Copy the data exactly; pictures stay out of the copy.

◆ Material provided
(begin)
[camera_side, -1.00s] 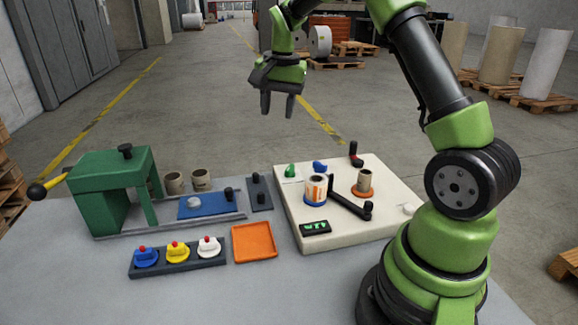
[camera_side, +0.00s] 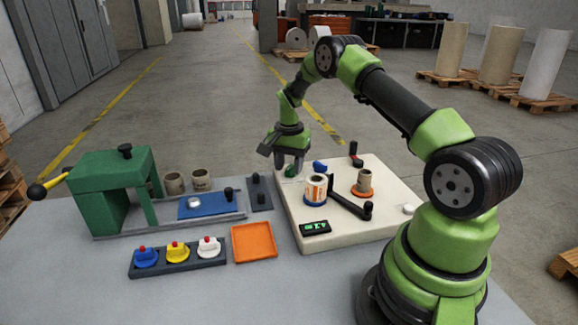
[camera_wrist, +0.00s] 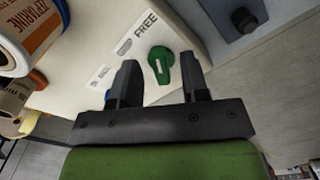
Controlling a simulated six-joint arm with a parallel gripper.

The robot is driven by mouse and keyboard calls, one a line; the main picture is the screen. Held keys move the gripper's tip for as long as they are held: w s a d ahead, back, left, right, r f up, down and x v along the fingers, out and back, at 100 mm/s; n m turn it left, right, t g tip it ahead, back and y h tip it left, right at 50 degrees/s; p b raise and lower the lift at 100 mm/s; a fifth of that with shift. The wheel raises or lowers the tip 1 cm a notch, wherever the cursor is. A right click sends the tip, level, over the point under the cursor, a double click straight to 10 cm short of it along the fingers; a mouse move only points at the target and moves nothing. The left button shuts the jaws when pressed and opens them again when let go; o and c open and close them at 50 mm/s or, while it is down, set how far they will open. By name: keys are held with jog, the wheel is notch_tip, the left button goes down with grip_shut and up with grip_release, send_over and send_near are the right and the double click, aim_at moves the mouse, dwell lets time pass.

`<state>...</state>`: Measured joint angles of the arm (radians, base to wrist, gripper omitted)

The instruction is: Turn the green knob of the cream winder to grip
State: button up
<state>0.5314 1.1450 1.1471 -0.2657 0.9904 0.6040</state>
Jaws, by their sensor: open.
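The cream winder (camera_side: 345,228) stands on the right part of the grey table. Its green knob (camera_side: 291,171) is at the back left corner of the top, partly hidden by my gripper. In the wrist view the green knob (camera_wrist: 160,64) has a pale line on it and sits beside the printed word FREE. My gripper (camera_side: 291,168) points down at the knob. In the wrist view my gripper (camera_wrist: 160,75) is open, with one finger on each side of the knob and visible gaps; I cannot tell how low the fingers reach.
On the winder are a blue knob (camera_side: 320,166), a label roll (camera_side: 316,188), a brown core (camera_side: 365,180), a black crank arm (camera_side: 348,201) and a small display (camera_side: 315,228). A green press (camera_side: 112,185), an orange tray (camera_side: 254,243) and a coloured-button rack (camera_side: 178,257) stand to the left.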

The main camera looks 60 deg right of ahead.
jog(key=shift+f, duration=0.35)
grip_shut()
(end)
◆ Written answer
[camera_side, -1.00s] 
[camera_side, +0.00s] 
[camera_wrist, +0.00s] 
Controlling a simulated six-joint arm with a parallel gripper.

The robot is driven by mouse and keyboard calls, one a line; the main picture is the screen. Held keys move the gripper's tip for as long as they are held: w s a d ahead, back, left, right, r f up, down and x v along the fingers, out and back, at 100 mm/s; n m turn it left, right, t g tip it ahead, back and y h tip it left, right at 50 degrees/s; p b raise and lower the lift at 100 mm/s; a fifth of that with shift. The wheel raises or lowers the tip 1 cm a notch, wherever the cursor is. A right click sends the tip, level, over the point under the cursor, a double click straight to 10 cm short of it along the fingers; a mouse move only points at the target and moves nothing. The left button shuts the jaws when pressed and opens them again when let go; o and c open and close them at 50 mm/s or, while it is down, set how far they will open. By name: keys are held with jog, the wheel is notch_tip, the left button goes down with grip_shut and up with grip_release, send_over and send_near are the right and the double click, aim_at moves the mouse, dwell lets time pass.

`<state>...</state>`: Measured joint angles of the arm (radians, base to wrist, gripper omitted)

The instruction is: Turn the green knob of the cream winder to grip
State: button up
<state>0.5314 1.1450 1.1471 -0.2657 0.9904 0.6040</state>
Jaws, by their sensor: open.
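The cream winder (camera_side: 345,228) stands on the right part of the grey table. Its green knob (camera_side: 291,171) is at the back left corner of the top, partly hidden by my gripper. In the wrist view the green knob (camera_wrist: 160,64) has a pale line on it and sits beside the printed word FREE. My gripper (camera_side: 291,168) points down at the knob. In the wrist view my gripper (camera_wrist: 160,75) is open, with one finger on each side of the knob and visible gaps; I cannot tell how low the fingers reach.
On the winder are a blue knob (camera_side: 320,166), a label roll (camera_side: 316,188), a brown core (camera_side: 365,180), a black crank arm (camera_side: 348,201) and a small display (camera_side: 315,228). A green press (camera_side: 112,185), an orange tray (camera_side: 254,243) and a coloured-button rack (camera_side: 178,257) stand to the left.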

The main camera looks 60 deg right of ahead.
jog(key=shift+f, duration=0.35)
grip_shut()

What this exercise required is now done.